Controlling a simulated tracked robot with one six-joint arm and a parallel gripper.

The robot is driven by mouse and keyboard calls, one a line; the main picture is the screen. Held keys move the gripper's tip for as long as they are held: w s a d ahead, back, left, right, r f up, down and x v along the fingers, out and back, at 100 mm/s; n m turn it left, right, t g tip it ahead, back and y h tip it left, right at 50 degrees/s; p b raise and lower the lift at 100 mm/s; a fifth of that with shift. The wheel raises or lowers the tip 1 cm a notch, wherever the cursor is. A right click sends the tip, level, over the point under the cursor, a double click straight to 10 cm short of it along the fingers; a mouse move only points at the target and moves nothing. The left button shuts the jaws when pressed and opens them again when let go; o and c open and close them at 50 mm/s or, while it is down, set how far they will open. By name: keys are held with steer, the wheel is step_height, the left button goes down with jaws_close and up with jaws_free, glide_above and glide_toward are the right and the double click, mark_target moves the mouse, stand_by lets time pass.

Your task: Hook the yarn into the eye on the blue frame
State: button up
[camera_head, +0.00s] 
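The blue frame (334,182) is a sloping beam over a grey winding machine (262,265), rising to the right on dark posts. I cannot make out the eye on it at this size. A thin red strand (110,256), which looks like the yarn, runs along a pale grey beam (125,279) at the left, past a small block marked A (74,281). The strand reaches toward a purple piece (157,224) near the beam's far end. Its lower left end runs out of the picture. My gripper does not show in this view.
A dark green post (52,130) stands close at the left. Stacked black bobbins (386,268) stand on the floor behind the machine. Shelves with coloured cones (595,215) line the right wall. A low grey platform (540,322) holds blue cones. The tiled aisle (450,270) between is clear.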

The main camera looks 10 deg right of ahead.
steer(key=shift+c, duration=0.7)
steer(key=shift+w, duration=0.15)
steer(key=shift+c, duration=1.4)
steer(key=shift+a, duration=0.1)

——————

_What needs to be done_
Please quote nothing but the lines from the line with "Your task: Hook" through the end of the data above, exactly as written, ends included.

_Reply_
Your task: Hook the yarn into the eye on the blue frame
State: button up
[camera_head, +0.00s] 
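The blue frame (334,182) is a sloping beam over a grey winding machine (262,265), rising to the right on dark posts. I cannot make out the eye on it at this size. A thin red strand (110,256), which looks like the yarn, runs along a pale grey beam (125,279) at the left, past a small block marked A (74,281). The strand reaches toward a purple piece (157,224) near the beam's far end. Its lower left end runs out of the picture. My gripper does not show in this view.
A dark green post (52,130) stands close at the left. Stacked black bobbins (386,268) stand on the floor behind the machine. Shelves with coloured cones (595,215) line the right wall. A low grey platform (540,322) holds blue cones. The tiled aisle (450,270) between is clear.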

The main camera looks 10 deg right of ahead.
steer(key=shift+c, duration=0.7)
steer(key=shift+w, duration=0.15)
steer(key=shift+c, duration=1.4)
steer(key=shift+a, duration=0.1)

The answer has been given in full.